## BEGIN

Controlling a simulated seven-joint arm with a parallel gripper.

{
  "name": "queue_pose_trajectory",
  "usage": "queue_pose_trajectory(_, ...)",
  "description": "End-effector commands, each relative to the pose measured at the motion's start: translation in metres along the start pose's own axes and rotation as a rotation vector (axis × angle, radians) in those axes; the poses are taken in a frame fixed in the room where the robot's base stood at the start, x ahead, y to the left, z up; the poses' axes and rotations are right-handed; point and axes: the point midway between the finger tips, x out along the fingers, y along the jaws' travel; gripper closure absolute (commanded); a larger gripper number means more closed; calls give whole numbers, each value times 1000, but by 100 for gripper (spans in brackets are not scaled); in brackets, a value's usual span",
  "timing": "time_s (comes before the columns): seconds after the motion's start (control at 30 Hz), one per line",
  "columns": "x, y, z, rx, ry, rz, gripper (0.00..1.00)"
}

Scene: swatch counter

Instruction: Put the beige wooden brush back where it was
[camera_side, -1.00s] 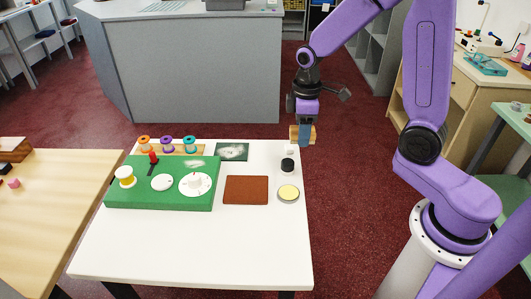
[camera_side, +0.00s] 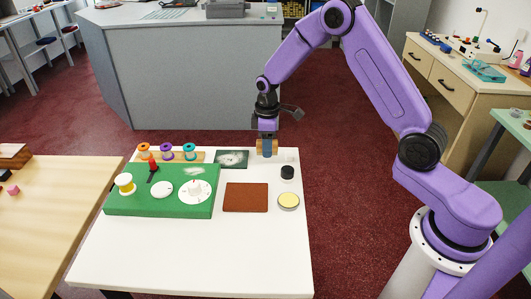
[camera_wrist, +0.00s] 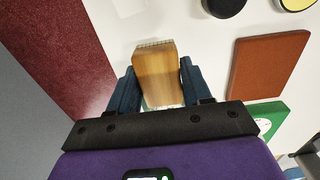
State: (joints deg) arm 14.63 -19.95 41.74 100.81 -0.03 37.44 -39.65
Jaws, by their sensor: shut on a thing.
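The beige wooden brush (camera_side: 267,147) is held in my gripper (camera_side: 266,153) at the back edge of the white table. In the wrist view the brush (camera_wrist: 155,74) is a wooden block with a bristly edge at its far end, between the two dark blue fingers. My gripper is shut on it. The side view does not clearly show whether the brush touches the tabletop. A dark green mat (camera_side: 231,159) with a whitish smear lies just left of the brush.
A brown pad (camera_side: 245,197), black-topped jar (camera_side: 287,172) and yellow tin (camera_side: 288,201) lie nearer. The table's front (camera_side: 190,255) is clear.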

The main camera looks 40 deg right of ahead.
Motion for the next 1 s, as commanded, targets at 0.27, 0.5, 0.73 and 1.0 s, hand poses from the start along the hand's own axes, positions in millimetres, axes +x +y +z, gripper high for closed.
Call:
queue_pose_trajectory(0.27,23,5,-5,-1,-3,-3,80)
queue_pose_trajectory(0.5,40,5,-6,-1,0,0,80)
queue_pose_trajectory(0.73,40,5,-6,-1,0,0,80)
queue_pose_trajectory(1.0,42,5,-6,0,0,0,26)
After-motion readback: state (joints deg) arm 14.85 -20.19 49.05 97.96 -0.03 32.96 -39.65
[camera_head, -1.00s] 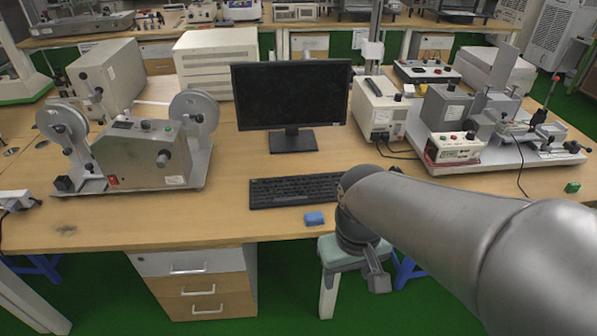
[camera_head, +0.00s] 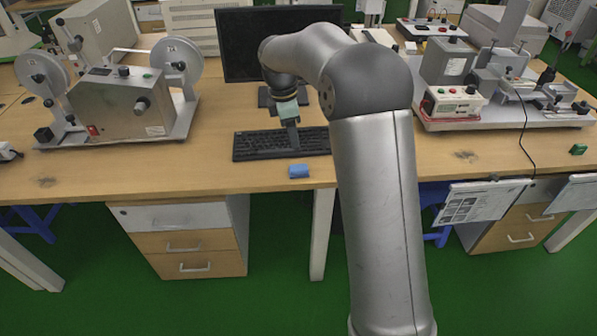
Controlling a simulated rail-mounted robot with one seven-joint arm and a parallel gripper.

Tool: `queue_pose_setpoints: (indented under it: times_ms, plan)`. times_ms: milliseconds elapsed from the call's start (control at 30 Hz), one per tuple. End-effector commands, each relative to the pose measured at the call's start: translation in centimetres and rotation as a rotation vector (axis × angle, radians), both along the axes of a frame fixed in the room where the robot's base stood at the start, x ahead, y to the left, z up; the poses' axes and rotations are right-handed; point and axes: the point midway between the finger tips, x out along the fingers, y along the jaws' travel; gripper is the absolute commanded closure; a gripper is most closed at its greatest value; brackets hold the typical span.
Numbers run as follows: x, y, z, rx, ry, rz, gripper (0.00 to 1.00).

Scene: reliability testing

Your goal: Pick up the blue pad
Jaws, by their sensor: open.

## END

■ **Set problem**
Copy the lines above exactly, starting with the line that contains "[camera_head, +0.00s]" and ending with the line that contains "Controlling a simulated rail-mounted", and leave out any pictures.

■ **Task solution**
[camera_head, +0.00s] 
Controlling a simulated rail-mounted robot with one seven-joint arm and a parallel gripper.

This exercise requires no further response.